The Hatching (2016). Writer/director: Michael Anderson. A small village in Somerset is beset by both killer crocodiles and serial killers. This black comedy starts well, is well-produced, photographed, and acted, but deteriorates, becoming a bit too stupid and tedious. I'm sure some will see it as having quirky charm, but it's all kind of familiar, and some of the annoying characters don't wear very well. There are several climaxes but not the one this picture needs. A more exciting musical score might have helped. **1/2.

Justice League vs Teen Titans (2016) is a disappointing animated feature which involves the Justice League and their teen counterparts in a battle with Trigon the Terrible. This is far below the level of the entertaining stories about Trigon, and the two super-groups who battled him and each other, that appeared in the New Teen Titans comic years ago. This movie, besides having a horrible kind of rock video sequence with dreadful music, incorporates the somehow trendy and rather annoying character of ten-year-old Damian Wayne. **.

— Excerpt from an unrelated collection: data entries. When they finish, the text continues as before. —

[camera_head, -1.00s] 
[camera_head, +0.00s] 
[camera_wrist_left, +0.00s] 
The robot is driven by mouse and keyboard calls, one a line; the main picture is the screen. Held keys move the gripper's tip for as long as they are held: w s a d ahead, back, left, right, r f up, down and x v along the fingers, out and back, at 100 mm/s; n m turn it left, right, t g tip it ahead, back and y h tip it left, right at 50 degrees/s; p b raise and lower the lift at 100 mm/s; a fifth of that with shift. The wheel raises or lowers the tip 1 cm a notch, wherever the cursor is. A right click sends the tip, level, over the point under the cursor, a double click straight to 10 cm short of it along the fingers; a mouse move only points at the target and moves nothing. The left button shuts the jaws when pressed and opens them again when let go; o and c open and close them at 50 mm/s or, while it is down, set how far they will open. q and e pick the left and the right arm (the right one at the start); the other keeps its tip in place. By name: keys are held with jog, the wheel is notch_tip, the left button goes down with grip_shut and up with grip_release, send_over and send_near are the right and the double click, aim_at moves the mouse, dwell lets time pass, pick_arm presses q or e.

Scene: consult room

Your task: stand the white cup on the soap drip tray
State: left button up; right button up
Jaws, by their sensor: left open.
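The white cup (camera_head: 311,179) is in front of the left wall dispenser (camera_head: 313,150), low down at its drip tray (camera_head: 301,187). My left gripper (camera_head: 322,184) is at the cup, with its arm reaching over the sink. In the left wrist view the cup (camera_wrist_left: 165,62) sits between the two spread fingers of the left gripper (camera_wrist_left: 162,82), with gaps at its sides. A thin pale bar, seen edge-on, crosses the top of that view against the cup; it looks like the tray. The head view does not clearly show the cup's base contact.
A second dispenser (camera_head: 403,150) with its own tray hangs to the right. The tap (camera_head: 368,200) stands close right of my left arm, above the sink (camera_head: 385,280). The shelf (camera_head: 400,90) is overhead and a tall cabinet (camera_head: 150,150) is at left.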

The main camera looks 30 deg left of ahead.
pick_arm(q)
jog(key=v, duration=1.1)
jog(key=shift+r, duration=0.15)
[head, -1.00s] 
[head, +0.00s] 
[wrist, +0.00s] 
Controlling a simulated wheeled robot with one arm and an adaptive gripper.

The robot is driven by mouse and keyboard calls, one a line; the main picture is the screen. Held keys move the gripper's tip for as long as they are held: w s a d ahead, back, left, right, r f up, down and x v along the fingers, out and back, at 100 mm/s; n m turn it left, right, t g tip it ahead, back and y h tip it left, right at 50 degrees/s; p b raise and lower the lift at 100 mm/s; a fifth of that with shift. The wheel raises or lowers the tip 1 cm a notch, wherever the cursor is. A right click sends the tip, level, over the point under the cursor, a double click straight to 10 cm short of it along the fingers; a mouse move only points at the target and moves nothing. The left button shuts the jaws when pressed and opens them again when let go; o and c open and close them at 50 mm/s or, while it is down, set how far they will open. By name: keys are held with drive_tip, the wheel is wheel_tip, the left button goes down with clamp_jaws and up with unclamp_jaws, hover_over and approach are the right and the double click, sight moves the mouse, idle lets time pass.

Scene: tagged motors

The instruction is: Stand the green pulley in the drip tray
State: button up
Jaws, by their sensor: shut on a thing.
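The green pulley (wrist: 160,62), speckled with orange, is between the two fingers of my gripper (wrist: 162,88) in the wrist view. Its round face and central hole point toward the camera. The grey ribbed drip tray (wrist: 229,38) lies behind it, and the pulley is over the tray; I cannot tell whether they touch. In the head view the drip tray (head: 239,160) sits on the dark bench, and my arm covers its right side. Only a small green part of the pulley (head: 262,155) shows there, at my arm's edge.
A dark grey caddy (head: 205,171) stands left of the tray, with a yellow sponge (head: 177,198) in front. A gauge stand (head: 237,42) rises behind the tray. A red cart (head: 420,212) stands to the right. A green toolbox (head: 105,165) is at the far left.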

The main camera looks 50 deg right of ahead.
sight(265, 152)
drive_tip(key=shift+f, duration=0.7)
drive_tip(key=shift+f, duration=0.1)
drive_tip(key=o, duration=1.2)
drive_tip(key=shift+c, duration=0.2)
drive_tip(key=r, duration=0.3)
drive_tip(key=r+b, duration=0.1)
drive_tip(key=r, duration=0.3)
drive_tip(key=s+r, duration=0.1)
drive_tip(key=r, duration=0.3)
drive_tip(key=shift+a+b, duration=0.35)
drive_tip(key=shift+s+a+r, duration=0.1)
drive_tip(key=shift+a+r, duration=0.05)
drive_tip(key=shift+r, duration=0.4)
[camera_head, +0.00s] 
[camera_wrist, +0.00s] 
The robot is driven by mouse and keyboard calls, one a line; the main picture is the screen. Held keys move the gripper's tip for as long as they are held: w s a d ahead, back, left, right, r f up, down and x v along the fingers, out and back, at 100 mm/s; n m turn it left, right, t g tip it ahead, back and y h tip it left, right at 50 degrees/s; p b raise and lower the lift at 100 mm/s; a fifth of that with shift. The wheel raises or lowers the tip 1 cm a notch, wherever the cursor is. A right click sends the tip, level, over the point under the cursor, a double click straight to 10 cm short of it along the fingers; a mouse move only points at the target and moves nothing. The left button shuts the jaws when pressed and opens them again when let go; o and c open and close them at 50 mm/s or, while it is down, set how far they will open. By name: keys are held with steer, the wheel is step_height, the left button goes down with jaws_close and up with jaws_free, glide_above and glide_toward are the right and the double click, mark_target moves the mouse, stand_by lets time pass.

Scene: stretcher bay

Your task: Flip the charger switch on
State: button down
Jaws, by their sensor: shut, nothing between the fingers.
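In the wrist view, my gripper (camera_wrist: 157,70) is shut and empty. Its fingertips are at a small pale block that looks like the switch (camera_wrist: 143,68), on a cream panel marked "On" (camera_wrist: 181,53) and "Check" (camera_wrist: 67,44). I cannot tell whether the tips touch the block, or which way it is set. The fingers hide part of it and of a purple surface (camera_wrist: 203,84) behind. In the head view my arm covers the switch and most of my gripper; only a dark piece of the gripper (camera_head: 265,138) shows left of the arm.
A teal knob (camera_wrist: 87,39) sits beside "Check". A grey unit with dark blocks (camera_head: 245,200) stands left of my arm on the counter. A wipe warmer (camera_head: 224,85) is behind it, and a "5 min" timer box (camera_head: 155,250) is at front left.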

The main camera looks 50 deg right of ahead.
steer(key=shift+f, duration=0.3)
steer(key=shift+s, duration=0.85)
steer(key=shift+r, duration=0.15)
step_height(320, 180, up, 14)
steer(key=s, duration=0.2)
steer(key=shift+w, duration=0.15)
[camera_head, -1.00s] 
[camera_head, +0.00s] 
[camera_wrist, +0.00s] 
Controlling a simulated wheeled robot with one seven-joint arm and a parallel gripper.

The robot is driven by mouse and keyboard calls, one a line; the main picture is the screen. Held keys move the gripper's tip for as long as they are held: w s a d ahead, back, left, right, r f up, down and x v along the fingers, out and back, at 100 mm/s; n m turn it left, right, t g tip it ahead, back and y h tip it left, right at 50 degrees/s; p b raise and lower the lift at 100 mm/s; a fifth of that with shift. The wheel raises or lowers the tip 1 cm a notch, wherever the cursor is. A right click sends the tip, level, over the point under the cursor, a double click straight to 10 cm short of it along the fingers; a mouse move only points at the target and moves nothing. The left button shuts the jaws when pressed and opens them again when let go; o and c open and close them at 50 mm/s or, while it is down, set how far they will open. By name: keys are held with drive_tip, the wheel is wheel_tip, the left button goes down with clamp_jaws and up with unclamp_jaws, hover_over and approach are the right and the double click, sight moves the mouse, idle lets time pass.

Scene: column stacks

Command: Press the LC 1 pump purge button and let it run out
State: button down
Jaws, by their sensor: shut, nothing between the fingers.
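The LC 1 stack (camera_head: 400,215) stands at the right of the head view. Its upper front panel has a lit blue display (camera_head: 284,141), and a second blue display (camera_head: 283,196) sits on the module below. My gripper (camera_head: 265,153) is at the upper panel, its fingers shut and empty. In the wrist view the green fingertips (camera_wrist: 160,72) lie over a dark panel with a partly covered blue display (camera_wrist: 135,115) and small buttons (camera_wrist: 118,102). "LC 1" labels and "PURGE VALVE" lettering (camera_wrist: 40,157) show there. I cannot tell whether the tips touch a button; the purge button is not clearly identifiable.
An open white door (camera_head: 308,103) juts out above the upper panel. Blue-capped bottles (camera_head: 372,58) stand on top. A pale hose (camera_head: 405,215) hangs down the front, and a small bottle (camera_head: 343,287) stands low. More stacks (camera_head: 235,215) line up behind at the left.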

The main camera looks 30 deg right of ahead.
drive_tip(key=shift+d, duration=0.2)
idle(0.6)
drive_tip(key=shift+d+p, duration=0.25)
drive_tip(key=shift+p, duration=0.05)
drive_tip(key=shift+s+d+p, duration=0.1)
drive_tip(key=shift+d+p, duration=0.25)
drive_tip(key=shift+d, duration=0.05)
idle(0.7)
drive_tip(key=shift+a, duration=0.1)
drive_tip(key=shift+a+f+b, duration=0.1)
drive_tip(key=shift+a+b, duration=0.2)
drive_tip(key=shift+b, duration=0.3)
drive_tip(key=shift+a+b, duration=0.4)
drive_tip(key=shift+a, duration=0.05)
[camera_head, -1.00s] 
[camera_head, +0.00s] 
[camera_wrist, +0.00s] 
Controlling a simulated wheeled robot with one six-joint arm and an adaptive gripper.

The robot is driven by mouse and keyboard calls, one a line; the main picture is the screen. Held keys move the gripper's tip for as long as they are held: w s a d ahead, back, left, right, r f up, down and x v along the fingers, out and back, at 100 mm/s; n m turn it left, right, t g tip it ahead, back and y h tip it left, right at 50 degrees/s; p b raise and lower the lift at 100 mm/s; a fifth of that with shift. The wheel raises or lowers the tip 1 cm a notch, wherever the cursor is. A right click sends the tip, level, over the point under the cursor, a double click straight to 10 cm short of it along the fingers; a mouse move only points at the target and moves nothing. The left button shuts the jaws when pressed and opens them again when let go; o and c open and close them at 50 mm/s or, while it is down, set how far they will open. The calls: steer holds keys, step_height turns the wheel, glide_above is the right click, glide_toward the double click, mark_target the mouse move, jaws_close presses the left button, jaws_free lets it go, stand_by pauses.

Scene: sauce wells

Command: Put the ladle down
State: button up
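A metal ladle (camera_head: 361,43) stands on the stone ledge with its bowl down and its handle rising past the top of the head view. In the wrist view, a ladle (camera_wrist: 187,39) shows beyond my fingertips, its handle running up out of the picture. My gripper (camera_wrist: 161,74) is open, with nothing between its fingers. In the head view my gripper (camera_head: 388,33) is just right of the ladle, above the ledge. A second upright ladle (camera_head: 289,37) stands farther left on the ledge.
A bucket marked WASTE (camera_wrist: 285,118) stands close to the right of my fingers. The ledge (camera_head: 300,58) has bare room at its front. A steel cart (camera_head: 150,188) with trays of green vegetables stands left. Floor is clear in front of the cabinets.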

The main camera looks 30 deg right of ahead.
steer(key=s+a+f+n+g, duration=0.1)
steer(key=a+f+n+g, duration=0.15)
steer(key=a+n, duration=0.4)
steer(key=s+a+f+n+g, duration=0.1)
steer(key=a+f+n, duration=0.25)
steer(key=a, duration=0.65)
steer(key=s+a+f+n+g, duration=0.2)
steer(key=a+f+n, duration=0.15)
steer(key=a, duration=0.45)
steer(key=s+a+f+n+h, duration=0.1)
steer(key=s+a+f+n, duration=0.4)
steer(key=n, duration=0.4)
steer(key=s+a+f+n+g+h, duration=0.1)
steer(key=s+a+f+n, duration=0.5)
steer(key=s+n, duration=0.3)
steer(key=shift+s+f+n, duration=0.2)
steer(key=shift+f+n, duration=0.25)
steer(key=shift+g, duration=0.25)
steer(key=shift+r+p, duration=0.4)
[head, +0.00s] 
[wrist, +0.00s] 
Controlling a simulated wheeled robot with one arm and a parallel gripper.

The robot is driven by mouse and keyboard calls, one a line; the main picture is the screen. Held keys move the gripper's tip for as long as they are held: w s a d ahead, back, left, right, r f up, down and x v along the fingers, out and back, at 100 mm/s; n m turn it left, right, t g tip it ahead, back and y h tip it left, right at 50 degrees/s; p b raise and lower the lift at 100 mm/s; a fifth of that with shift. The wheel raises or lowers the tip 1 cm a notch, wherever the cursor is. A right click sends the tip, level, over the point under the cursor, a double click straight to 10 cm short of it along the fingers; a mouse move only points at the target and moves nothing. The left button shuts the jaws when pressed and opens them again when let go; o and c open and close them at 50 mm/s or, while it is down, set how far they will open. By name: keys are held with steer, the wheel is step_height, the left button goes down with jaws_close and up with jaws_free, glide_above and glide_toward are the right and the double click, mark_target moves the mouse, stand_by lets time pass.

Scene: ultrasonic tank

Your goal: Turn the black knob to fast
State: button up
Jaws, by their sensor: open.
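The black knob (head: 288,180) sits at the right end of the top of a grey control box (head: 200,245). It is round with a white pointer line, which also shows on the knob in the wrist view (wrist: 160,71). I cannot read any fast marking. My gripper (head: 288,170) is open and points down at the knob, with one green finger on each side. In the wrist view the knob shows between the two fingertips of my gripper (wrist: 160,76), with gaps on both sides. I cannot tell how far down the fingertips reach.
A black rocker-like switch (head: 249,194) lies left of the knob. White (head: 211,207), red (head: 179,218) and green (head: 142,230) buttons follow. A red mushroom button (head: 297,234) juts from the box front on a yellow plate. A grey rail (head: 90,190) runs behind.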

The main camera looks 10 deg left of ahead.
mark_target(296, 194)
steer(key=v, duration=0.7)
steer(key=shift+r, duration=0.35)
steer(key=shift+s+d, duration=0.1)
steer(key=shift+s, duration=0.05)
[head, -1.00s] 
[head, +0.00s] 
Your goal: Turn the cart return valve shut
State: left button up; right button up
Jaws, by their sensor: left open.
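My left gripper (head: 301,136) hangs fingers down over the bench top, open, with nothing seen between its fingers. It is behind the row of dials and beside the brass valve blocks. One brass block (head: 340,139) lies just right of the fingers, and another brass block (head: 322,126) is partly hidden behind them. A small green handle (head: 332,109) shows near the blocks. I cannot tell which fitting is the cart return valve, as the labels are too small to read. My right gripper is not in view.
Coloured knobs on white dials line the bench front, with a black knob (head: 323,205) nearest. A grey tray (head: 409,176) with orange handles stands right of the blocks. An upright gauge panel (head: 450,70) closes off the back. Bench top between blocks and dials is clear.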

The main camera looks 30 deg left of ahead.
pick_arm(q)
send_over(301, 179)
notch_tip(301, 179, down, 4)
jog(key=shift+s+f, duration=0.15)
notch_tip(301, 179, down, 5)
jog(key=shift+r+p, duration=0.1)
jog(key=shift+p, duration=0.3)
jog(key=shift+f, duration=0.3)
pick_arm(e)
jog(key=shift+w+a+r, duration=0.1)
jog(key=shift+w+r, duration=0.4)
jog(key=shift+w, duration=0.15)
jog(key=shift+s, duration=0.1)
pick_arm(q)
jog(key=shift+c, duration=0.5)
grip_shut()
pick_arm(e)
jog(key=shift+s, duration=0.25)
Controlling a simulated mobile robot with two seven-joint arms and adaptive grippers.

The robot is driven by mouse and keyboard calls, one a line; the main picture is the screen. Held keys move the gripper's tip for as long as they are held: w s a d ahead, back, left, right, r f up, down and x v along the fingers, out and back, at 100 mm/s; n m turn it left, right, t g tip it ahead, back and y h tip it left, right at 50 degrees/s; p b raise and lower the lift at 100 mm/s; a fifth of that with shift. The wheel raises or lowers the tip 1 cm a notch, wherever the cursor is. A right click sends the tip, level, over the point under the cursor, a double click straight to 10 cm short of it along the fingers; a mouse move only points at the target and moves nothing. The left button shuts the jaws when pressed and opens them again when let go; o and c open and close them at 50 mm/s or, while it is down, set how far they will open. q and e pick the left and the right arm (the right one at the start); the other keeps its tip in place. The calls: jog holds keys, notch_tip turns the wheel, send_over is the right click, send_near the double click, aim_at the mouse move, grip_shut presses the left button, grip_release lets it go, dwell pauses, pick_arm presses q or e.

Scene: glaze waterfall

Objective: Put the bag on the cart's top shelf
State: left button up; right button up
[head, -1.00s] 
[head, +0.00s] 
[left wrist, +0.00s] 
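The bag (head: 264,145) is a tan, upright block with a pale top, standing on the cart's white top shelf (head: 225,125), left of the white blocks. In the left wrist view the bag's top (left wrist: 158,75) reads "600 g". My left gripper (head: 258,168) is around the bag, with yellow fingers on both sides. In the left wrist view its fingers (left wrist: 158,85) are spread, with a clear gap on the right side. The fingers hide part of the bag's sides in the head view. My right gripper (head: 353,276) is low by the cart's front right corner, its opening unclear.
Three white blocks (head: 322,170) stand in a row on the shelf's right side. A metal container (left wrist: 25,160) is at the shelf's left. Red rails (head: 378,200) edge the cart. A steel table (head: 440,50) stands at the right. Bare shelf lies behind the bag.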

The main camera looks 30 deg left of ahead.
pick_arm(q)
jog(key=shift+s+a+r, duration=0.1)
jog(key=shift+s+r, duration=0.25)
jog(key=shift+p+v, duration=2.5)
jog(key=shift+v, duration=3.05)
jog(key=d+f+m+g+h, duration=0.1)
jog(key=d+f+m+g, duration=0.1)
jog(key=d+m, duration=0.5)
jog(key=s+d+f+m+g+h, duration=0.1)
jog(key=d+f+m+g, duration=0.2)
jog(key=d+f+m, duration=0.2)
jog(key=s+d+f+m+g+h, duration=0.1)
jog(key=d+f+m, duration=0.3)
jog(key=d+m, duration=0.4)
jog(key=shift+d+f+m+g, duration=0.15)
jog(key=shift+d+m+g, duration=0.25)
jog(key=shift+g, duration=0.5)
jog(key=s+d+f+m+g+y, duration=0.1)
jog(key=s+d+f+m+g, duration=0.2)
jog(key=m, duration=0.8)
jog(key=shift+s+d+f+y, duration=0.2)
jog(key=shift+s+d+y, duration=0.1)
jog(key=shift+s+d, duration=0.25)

London Has Fallen (2016). Director: Babak Najafi. In this sequel to Olympus Has Fallen terrorist attacks break out in London as the U.S. President and assorted dignitaries attend a funeral for the murdered prime minister. An agent played by Gerard Butler tries to keep the president alive amid chaos. This is fairly standard action stuff and nothing more. **.


angelman66 said...

I have been on the fence about 10 Cloverfield, but I'll take your recommendation on it, Bill. I guess I'll wait till London Has Fallen comes to HBO rather than pay extra to see it now.
Thanks for the tips, you are MISTER MOVIE for me!! :-)

William said...

Thank you, Chris, and thank you for all the comments; they are greatly appreciated.

No, I wouldn't recommend paying extra for "London." The star, Gerard Butler, has appeared in many movies but, aside from starring in "300," he doesn't seem to have entered the public consciousness. I guess that's the difference between a star, and a mega-star, LOL!